From at least the early 1960s onward, as the Cold War eased and the Cuban Revolution triumphed, scatterings of young people on campuses and elsewhere found themselves close to the CP and the happier parts of its complicated history.
Who were they, these several thousand who mostly did not join the New Left? Many carried on the work of the parents, even when dad, mom or grandparents had been forced into silence by the persecution of the FBI. More than a few set themselves to blue-collar life around workplaces and remained there, something unusual for a generation that, by the thousands, left the campus determined to organize, but found themselves unable to sustain the effort.
Here is one part of the special status for contributors to this volume: the Popular Front mode of pushing liberalism to the Left, within the Democratic Party. This remained the singular way forward when more dramatic and overtly radical efforts failed. No matter how bad the leadership or politically reactionary the Democrats at any level, the vision of “peace and freedom” continued to have a lot to offer. The Global South struggle, meanwhile, held hope for a different, better world. Something that looked like a potential successor to the Popular Front revived hopes. Young Communists, whatever their failings, were on the job.
Red Lives, Volume One is the first by activists who grew up, so to speak, within, around, and just beyond the orbit of the CPUSA. The larger project helps to point up a curiosity or seeming inconsistency from the standpoint of outsiders. Historians, political scientists, and journalists who devoted many volumes to the CPUSA largely judged its leadership and formal views. They seemed to have had little understanding or interest in the lifeblood of the movement, the mostly ethnic networks of working-class groups that existed in fraternal societies, unions, and other associations, and did much of their good work in those circles. They also rarely appreciated the community impact of the Popular Front within the lower-middle class, disproportionately Jewish population, especially in the New York City metropolitan area, or sections of minority neighborhoods, or on almost every aspect of popular entertainment, music, theater, and film.
The stories in this volume stand in notable contrast to the memoirs of New Left leaders, who mostly became college professors. These reflect more mundane, often largely unseen political work, even when the work includes the Daily People’s World. The contributors’ activity is marked by highlights in their own lives, many captured in little black-and-white photos charming in their Retro feel. Nearly all reflect lives in and around the labor movement.

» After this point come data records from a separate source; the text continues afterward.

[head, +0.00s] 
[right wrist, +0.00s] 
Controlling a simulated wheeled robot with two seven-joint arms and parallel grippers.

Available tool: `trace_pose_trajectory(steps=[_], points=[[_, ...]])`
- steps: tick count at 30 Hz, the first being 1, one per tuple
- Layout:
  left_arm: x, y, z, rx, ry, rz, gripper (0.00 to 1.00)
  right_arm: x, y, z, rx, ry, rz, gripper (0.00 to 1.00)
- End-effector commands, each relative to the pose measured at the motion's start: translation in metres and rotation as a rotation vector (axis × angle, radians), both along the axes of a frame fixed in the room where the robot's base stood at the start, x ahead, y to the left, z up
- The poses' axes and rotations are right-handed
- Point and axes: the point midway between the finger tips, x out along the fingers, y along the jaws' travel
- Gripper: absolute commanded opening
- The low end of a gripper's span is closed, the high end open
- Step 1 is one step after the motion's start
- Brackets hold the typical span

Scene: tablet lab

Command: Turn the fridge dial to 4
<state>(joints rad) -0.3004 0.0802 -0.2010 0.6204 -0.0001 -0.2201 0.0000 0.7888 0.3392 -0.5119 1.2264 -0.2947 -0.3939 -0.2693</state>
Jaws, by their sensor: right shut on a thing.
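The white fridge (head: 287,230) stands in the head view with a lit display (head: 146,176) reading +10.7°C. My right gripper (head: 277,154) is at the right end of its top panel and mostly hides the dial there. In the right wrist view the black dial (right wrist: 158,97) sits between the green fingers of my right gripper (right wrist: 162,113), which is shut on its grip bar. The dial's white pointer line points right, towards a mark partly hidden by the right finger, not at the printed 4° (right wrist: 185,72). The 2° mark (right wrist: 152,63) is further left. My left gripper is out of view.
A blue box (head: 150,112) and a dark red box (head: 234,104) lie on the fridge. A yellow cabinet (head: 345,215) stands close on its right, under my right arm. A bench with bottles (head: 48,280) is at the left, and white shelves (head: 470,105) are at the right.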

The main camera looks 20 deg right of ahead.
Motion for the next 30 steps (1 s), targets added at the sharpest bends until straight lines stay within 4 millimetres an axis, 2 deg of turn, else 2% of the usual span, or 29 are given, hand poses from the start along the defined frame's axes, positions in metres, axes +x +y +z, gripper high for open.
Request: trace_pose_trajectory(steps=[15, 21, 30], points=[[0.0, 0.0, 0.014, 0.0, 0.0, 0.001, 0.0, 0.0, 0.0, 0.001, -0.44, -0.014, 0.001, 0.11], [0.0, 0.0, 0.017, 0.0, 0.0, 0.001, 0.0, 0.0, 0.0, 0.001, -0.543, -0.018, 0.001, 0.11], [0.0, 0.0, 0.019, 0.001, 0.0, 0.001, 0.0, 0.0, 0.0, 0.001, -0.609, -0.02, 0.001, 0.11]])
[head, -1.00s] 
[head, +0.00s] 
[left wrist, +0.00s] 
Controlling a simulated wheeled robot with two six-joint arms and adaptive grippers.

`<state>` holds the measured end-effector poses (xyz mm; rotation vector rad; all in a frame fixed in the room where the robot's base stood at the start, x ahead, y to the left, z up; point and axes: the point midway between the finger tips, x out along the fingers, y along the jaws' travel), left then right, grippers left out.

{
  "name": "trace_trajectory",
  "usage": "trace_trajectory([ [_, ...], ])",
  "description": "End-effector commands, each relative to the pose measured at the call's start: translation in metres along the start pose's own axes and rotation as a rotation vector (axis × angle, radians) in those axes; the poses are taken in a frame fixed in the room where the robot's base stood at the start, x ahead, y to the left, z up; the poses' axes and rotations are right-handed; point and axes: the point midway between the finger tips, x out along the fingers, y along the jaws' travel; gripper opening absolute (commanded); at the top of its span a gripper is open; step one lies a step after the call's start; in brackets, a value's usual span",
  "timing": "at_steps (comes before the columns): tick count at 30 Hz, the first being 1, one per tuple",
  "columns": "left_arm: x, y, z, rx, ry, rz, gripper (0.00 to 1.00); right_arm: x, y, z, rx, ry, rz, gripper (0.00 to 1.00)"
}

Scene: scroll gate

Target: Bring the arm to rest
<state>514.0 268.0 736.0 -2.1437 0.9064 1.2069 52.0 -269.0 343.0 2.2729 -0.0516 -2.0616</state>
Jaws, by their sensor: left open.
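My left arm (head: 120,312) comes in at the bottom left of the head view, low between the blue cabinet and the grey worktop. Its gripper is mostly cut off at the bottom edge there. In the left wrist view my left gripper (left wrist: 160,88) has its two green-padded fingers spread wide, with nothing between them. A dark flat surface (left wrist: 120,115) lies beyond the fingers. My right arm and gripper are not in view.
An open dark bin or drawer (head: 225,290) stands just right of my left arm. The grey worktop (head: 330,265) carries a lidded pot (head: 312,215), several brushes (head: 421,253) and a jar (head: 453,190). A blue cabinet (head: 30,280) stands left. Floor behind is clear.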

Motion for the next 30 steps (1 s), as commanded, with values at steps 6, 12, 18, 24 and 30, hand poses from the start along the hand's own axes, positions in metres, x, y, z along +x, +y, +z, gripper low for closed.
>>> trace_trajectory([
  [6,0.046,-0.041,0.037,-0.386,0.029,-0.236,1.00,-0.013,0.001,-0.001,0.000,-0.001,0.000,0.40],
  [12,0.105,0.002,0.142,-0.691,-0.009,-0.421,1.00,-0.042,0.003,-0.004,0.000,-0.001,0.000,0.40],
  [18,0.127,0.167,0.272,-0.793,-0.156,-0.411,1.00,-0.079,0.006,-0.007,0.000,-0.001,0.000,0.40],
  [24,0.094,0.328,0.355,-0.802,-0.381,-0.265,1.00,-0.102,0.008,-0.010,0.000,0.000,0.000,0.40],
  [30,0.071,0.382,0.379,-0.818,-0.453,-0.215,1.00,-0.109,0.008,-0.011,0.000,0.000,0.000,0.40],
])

The lead essay, by poet and journalist Geoffrey Jacques, tells the story of a young African-American, raised in Detroit as a Catholic, finding his way to Global Books, a store run by Party supporters and full of literary treats. Global shared a neighborhood with the local version of Bohemia just south of Wayne State University. Jacques became a staff writer for the Wayne State student paper, discussed ideas with friendly professors, and fellow radicalized students. Writing on jazz, becoming part of the throng around current music, he celebrated with most of Detroit the election of Coleman Young as mayor in 1973. Old Communists still on the scene became his willing guides, as so much of the Movement collapsed in upon itself.
By the end of the 1970s, Jacques found himself involved in vibrant activities, with the occasional, gloomy glimpse of the Party leadership. By the early 1980s, joining the staff of the People’s World in New York offered a way….to leave Detroit! You might say that most other memory-stories here have that bildungsroman sense of growing up, learning about life, and, most of all, finding new worlds beyond home surroundings. A striking number, however, saw no need to leave New York: it had everything for them, most of all a place for their kind of labor Left.
For others, it might be leaving Philadelphia for Antioch and then Los Angeles. Thus, the story of Marian Gordon, whose father had been a steadfast Communist. Or like Joseph Harris, leaving Queens for Berkeley. Or Dave Cohen, learning about the Left only in college at UMass, mainly learning in factories where Communist expectations of “industrial concentration” had ceased, but life went on, especially for a youngster within the always-left United Electrical Workers.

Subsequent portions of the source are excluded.